Still, there's no denying that the movie delivers in the "oh my god, just look at that" category. Acker's destroyed landscape is detailed without being fetishistic, the characters have a common design that allows for plenty of individuality, and the villains are mechanical monsters. There are moments that are genuinely creepy, like the first time The Machine sucks the soul out of a ragdoll's body, or when the other dolls place a coin on the eyes of the corpse and set it down the river.

It's beautiful, at the very least.

The Man in the Iron Mask

* * ¼ (out of four)
Seen 13 September 2009 at the Harvard Film Archive (James Whale: Of Monsters, Melodrama and the Production Code)
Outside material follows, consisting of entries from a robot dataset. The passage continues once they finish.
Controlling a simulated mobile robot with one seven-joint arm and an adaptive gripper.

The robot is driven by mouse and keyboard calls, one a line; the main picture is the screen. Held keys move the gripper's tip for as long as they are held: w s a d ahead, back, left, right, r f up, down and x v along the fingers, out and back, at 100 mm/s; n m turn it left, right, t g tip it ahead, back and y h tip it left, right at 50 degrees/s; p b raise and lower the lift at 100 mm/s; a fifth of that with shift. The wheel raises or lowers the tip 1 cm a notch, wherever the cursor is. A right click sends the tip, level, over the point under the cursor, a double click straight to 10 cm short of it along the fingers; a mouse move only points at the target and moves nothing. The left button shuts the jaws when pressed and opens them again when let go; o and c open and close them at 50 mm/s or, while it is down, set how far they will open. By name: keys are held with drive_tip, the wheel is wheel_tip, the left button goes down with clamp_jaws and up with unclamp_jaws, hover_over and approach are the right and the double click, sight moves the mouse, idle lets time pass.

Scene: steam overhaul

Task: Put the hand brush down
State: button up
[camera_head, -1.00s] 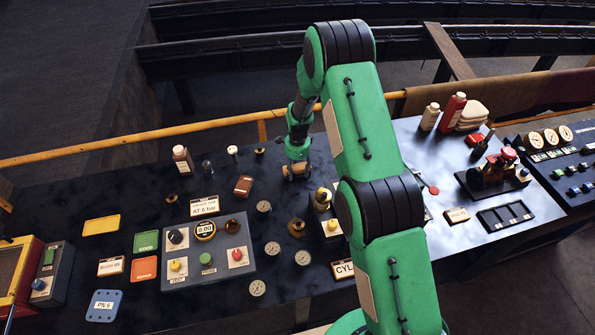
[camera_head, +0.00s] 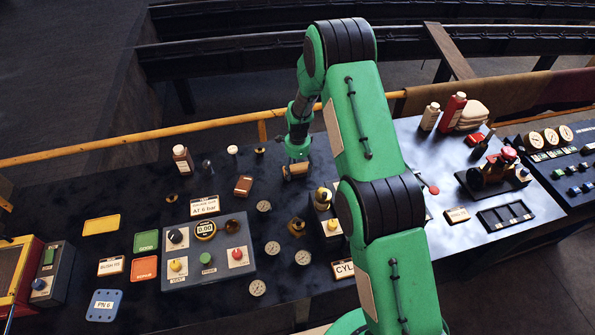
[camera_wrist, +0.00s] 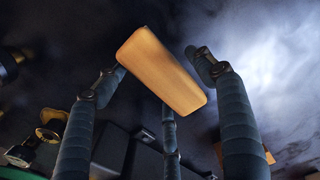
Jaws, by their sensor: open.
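The hand brush shows in the wrist view as a plain tan wooden block (camera_wrist: 160,70), lying slanted between my fingers; its bristles are hidden. In the head view its wooden body (camera_head: 295,171) shows small, low beneath my gripper (camera_head: 297,160) over the dark bench top. My gripper's fingers also show in the wrist view (camera_wrist: 158,78), spread open around the block. The right finger stands apart from it; the left fingertip is close to its edge, and I cannot tell whether they touch.
The dark bench (camera_head: 130,195) has bare room to the left. A brown block (camera_head: 243,186) and a white-capped bottle (camera_head: 183,159) stand left of my gripper. A yellow rail (camera_head: 200,124) runs behind.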

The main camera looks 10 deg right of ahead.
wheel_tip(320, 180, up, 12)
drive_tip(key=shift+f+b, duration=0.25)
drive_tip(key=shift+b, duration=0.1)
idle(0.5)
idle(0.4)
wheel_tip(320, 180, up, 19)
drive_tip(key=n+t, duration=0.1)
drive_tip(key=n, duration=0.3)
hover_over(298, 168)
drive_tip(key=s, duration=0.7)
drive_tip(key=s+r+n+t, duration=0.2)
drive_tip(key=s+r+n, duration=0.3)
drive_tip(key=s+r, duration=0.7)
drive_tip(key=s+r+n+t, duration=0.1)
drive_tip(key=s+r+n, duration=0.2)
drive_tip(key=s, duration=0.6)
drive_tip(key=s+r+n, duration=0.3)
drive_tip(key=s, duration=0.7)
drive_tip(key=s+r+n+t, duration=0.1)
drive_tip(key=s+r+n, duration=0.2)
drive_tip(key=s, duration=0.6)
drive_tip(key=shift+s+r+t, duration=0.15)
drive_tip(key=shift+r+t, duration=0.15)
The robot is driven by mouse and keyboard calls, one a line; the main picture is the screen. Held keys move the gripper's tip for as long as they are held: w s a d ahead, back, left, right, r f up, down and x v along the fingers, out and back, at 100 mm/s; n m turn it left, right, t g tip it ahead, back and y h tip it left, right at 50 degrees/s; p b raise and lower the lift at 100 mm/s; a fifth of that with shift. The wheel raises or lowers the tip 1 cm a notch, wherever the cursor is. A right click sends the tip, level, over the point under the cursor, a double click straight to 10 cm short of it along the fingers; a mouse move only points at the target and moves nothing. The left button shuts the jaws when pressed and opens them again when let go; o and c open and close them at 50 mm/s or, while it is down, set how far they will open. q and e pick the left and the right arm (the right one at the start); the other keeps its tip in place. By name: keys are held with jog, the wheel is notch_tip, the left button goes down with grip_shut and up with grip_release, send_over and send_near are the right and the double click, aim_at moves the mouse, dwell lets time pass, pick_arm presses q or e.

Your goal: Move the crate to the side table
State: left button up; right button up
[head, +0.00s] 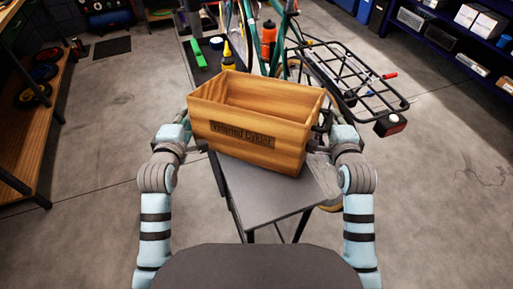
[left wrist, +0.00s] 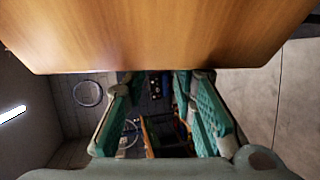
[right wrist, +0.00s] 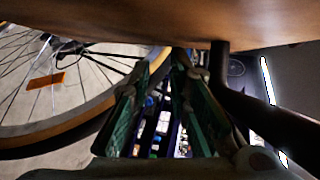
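The crate (head: 255,148) is an open, empty-looking wooden box with a dark label on its front, in the middle of the head view. It is over a grey table top (head: 268,198); its underside is hidden, so I cannot tell whether it rests there. My left gripper (left wrist: 156,84) is at the crate's left side. Its fingers are apart with nothing seen between them, and the crate wall crosses the top of the left wrist view. My right gripper (right wrist: 166,66) is at the right side, fingers apart with a narrower gap. Both fingertips are largely hidden in the head view.
Behind the crate, a dark bench strip holds a yellow bottle (head: 228,54) and a green object (head: 198,52). A bike with a black rear rack (head: 350,82) stands close behind right. A wooden shelf (head: 45,125) is at left. Open floor lies on both sides.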

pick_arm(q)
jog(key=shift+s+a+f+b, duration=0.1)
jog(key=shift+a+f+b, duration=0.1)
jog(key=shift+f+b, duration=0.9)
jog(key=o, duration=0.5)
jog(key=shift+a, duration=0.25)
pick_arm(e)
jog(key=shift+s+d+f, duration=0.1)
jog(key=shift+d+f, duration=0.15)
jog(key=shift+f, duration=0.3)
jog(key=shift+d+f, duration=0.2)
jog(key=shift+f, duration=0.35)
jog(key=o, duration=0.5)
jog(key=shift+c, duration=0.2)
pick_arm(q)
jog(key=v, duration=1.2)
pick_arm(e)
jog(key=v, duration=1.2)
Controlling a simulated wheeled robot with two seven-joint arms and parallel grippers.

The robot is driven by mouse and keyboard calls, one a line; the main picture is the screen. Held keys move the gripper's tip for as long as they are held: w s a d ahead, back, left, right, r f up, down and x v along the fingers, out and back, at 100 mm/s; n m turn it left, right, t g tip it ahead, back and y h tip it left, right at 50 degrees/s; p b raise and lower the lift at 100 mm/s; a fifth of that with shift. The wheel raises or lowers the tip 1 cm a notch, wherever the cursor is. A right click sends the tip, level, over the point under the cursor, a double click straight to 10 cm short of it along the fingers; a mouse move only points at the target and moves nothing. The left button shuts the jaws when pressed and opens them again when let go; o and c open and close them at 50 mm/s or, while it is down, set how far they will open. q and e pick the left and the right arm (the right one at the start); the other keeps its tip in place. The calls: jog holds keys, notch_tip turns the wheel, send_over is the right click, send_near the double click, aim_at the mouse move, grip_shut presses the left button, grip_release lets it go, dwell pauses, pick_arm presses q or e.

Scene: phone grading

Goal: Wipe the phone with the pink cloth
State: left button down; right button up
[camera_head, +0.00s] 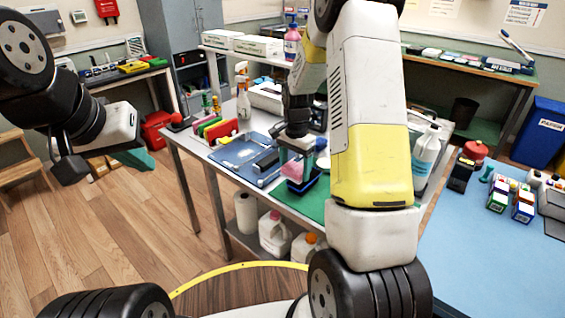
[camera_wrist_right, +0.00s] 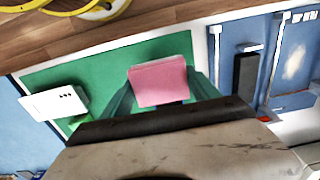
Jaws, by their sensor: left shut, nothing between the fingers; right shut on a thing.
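The pink cloth (camera_head: 291,171) hangs between the teal fingers of my right gripper (camera_head: 297,162), over the green mat (camera_head: 314,207). In the right wrist view the cloth (camera_wrist_right: 160,83) sits between both fingertips, with the green mat (camera_wrist_right: 110,68) behind it. A dark blue and black object (camera_head: 302,184) is just below the cloth; I cannot tell whether it is the phone or whether the cloth touches it. My left gripper (camera_head: 136,158) is shut and empty, away from the table.
A blue tray (camera_head: 232,152) with a dark item (camera_head: 266,159) lies left of the mat. A blue-topped table (camera_head: 480,255) is at right.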

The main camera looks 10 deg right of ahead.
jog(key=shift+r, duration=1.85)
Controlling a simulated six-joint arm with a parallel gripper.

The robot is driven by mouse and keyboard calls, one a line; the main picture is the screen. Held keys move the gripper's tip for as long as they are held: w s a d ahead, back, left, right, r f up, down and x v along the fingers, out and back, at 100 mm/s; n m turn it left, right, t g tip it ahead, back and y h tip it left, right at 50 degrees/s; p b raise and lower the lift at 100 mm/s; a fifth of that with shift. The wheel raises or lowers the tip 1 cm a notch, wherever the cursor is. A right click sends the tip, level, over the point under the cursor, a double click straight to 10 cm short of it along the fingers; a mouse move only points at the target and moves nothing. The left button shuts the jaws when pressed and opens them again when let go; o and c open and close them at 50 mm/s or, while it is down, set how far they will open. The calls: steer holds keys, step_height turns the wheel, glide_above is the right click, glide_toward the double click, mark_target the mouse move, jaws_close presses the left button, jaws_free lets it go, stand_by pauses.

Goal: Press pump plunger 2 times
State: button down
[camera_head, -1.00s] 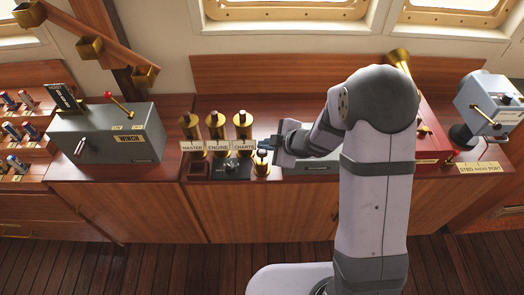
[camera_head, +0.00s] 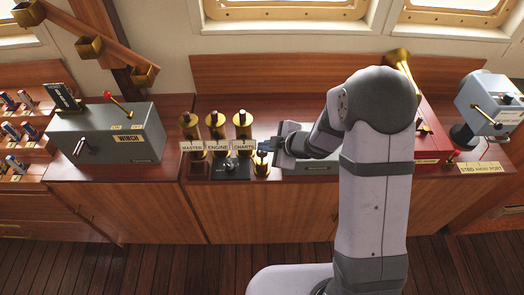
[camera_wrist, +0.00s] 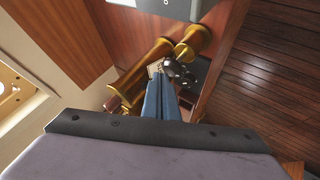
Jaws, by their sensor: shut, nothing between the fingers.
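The pump (camera_head: 261,167) is a short brass piece on the console top, just right of the brass posts. My gripper (camera_head: 264,146) comes in from the right, with its blue fingers shut and empty at about the pump's top. In the head view the fingertips overlap the plunger's upper end, so I cannot tell whether they touch it. In the wrist view the fingers (camera_wrist: 160,80) point past a flanged brass piece (camera_wrist: 192,40) that looks like the pump. How far the plunger is pressed does not show.
Brass posts labelled MASTER, ENGINE and CHARTS (camera_head: 243,126) stand close left of the fingers. A low grey box (camera_head: 310,167) lies under my wrist.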

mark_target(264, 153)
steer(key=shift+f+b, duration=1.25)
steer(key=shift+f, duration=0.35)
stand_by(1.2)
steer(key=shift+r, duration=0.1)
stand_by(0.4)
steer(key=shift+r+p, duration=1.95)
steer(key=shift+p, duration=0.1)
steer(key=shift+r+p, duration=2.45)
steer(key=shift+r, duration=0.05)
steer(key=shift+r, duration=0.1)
I have to admit, I liked the recent Leonardo DiCaprio version better. The thing that drove me absolutely nuts about the Whale version is that when it comes time for the swashbuckling, it is terrible. Sure, I've been spoiled by watching Hong Kong martial arts flicks, but this isn't close to Basil Rathbone demonstrating some fencing skills. It's just random swinging swords around.

It's also very deliberate for an adventure movie; as much as I liked some of the characters and performances, it's not very exciting at all. And this sort of movie just can't allow itself to be this dull.

The Invisible Man

* * (out of four)
Seen 13 September 2009 at the Harvard Film Archive (James Whale: Of Monsters, Melodrama and the Production Code)

It's a good thing that the Harvard Film Archive gets very, very dark, because I might have fled when the movie was twenty minutes or so in. Why? Una O'Connor. She plays a character very similar to what she did in Whale's Bride of Frankenstein, an innkeeper who annoys people and then screams. Loudly. Shrilly. Unstoppably. Good lord, is she annoying.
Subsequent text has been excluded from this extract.